Aim of the task —
All of the material below is to be returned exactly.

Supplied material —

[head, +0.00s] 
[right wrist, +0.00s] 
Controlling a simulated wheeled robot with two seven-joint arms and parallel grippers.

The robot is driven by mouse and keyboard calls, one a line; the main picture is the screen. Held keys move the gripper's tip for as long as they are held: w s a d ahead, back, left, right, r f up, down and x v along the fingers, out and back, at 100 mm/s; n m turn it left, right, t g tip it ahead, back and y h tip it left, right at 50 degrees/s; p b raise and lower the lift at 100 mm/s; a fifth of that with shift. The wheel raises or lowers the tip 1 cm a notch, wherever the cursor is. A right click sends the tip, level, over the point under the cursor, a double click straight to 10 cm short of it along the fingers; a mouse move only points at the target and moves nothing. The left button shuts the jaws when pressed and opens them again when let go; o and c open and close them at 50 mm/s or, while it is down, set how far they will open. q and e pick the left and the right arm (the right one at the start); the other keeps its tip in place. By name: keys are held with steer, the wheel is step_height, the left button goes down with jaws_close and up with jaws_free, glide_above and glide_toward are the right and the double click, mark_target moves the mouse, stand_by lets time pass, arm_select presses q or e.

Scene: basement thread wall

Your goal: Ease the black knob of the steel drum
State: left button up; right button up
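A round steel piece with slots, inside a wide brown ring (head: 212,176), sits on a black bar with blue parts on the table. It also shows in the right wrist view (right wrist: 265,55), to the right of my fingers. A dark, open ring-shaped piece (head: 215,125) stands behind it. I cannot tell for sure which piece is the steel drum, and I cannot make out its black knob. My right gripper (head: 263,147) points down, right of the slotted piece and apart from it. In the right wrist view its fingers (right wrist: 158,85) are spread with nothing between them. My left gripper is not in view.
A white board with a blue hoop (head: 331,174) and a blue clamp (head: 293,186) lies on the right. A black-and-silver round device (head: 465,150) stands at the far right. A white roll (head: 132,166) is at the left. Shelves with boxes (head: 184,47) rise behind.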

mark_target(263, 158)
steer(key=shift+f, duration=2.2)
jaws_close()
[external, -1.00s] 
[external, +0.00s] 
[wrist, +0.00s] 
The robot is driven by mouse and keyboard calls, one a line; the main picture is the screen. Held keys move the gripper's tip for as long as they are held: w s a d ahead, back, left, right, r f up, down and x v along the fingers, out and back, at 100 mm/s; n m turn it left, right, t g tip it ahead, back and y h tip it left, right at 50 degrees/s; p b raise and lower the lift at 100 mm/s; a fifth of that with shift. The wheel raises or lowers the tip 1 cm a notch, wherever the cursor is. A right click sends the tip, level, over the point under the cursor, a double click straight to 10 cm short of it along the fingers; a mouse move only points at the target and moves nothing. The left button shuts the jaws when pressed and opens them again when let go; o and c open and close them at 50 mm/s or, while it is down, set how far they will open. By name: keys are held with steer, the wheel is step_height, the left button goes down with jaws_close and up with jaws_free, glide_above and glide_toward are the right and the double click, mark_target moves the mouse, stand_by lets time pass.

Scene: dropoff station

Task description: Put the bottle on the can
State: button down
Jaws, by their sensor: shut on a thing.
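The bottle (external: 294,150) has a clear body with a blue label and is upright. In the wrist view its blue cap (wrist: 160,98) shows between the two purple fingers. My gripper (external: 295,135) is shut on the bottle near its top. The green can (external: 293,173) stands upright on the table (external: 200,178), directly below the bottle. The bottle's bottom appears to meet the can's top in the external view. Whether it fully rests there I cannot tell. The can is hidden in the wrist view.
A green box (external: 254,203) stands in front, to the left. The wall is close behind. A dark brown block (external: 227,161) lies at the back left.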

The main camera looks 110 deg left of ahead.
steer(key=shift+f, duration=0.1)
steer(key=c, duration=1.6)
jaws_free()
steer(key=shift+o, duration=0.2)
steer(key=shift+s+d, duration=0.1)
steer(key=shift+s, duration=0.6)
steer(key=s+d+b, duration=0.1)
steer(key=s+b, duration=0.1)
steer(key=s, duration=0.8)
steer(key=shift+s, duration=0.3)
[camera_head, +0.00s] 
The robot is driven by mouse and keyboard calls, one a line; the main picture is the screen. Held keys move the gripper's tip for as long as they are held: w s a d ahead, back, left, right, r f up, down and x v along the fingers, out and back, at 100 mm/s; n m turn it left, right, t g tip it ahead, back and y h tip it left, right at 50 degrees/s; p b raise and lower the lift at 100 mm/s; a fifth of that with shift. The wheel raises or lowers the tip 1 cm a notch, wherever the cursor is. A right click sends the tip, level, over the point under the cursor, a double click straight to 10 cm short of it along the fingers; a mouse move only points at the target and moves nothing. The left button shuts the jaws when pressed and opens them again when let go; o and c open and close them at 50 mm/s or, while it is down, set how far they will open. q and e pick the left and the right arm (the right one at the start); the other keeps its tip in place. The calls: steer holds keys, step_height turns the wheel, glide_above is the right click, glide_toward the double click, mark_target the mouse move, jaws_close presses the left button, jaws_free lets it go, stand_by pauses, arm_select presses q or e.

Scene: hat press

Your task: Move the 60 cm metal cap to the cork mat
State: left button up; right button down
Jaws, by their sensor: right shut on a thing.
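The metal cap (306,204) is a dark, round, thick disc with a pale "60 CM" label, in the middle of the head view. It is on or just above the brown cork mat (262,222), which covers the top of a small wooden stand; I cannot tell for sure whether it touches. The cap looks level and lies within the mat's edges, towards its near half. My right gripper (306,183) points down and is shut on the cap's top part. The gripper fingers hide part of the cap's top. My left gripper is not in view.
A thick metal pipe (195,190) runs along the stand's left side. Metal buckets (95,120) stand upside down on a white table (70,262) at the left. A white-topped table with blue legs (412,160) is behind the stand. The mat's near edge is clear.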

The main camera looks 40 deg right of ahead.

Result of this task —
[head, +0.00s] 
[right wrist, +0.00s] 
Controlling a simulated wheeled robot with two seven-joint arms and parallel grippers.

The robot is driven by mouse and keyboard calls, one a line; the main picture is the screen. Held keys move the gripper's tip for as long as they are held: w s a d ahead, back, left, right, r f up, down and x v along the fingers, out and back, at 100 mm/s; n m turn it left, right, t g tip it ahead, back and y h tip it left, right at 50 degrees/s; p b raise and lower the lift at 100 mm/s; a fifth of that with shift. The wheel raises or lowers the tip 1 cm a notch, wherever the cursor is. A right click sends the tip, level, over the point under the cursor, a double click straight to 10 cm short of it along the fingers; a mouse move only points at the target and moves nothing. The left button shuts the jaws when pressed and opens them again when let go; o and c open and close them at 50 mm/s or, while it is down, set how far they will open. q and e pick the left and the right arm (the right one at the start); the other keeps its tip in place. By name: keys are held with steer, the wheel is step_height, the left button goes down with jaws_close and up with jaws_free, glide_above and glide_toward are the right and the double click, mark_target moves the mouse, stand_by lets time pass, arm_select presses q or e.

Scene: basement thread wall

Your goal: Ease the black knob of the steel drum
State: left button up; right button up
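A round steel piece with slots, inside a wide brown ring (head: 212,176), sits on a black bar with blue parts on the table. It also shows in the right wrist view (right wrist: 265,55), to the right of my fingers. A dark, open ring-shaped piece (head: 215,125) stands behind it. I cannot tell for sure which piece is the steel drum, and I cannot make out its black knob. My right gripper (head: 263,147) points down, right of the slotted piece and apart from it. In the right wrist view its fingers (right wrist: 158,85) are spread with nothing between them. My left gripper is not in view.
A white board with a blue hoop (head: 331,174) and a blue clamp (head: 293,186) lies on the right. A black-and-silver round device (head: 465,150) stands at the far right. A white roll (head: 132,166) is at the left. Shelves with boxes (head: 184,47) rise behind.

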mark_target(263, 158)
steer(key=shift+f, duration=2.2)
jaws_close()
[external, -1.00s] 
[external, +0.00s] 
[wrist, +0.00s] 
The robot is driven by mouse and keyboard calls, one a line; the main picture is the screen. Held keys move the gripper's tip for as long as they are held: w s a d ahead, back, left, right, r f up, down and x v along the fingers, out and back, at 100 mm/s; n m turn it left, right, t g tip it ahead, back and y h tip it left, right at 50 degrees/s; p b raise and lower the lift at 100 mm/s; a fifth of that with shift. The wheel raises or lowers the tip 1 cm a notch, wherever the cursor is. A right click sends the tip, level, over the point under the cursor, a double click straight to 10 cm short of it along the fingers; a mouse move only points at the target and moves nothing. The left button shuts the jaws when pressed and opens them again when let go; o and c open and close them at 50 mm/s or, while it is down, set how far they will open. By name: keys are held with steer, the wheel is step_height, the left button goes down with jaws_close and up with jaws_free, glide_above and glide_toward are the right and the double click, mark_target moves the mouse, stand_by lets time pass.

Scene: dropoff station

Task description: Put the bottle on the can
State: button down
Jaws, by their sensor: shut on a thing.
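The bottle (external: 294,150) has a clear body with a blue label and is upright. In the wrist view its blue cap (wrist: 160,98) shows between the two purple fingers. My gripper (external: 295,135) is shut on the bottle near its top. The green can (external: 293,173) stands upright on the table (external: 200,178), directly below the bottle. The bottle's bottom appears to meet the can's top in the external view. Whether it fully rests there I cannot tell. The can is hidden in the wrist view.
A green box (external: 254,203) stands in front, to the left. The wall is close behind. A dark brown block (external: 227,161) lies at the back left.

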The main camera looks 110 deg left of ahead.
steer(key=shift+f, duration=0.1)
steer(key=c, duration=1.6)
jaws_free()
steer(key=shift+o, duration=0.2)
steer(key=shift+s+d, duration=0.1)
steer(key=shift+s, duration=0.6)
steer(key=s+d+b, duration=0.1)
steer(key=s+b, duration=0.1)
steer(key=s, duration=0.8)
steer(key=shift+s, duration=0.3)
[camera_head, +0.00s] 
The robot is driven by mouse and keyboard calls, one a line; the main picture is the screen. Held keys move the gripper's tip for as long as they are held: w s a d ahead, back, left, right, r f up, down and x v along the fingers, out and back, at 100 mm/s; n m turn it left, right, t g tip it ahead, back and y h tip it left, right at 50 degrees/s; p b raise and lower the lift at 100 mm/s; a fifth of that with shift. The wheel raises or lowers the tip 1 cm a notch, wherever the cursor is. A right click sends the tip, level, over the point under the cursor, a double click straight to 10 cm short of it along the fingers; a mouse move only points at the target and moves nothing. The left button shuts the jaws when pressed and opens them again when let go; o and c open and close them at 50 mm/s or, while it is down, set how far they will open. q and e pick the left and the right arm (the right one at the start); the other keeps its tip in place. The calls: steer holds keys, step_height turns the wheel, glide_above is the right click, glide_toward the double click, mark_target the mouse move, jaws_close presses the left button, jaws_free lets it go, stand_by pauses, arm_select presses q or e.

Scene: hat press

Your task: Move the 60 cm metal cap to the cork mat
State: left button up; right button down
Jaws, by their sensor: right shut on a thing.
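The metal cap (306,204) is a dark, round, thick disc with a pale "60 CM" label, in the middle of the head view. It is on or just above the brown cork mat (262,222), which covers the top of a small wooden stand; I cannot tell for sure whether it touches. The cap looks level and lies within the mat's edges, towards its near half. My right gripper (306,183) points down and is shut on the cap's top part. The gripper fingers hide part of the cap's top. My left gripper is not in view.
A thick metal pipe (195,190) runs along the stand's left side. Metal buckets (95,120) stand upside down on a white table (70,262) at the left. A white-topped table with blue legs (412,160) is behind the stand. The mat's near edge is clear.

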The main camera looks 40 deg right of ahead.

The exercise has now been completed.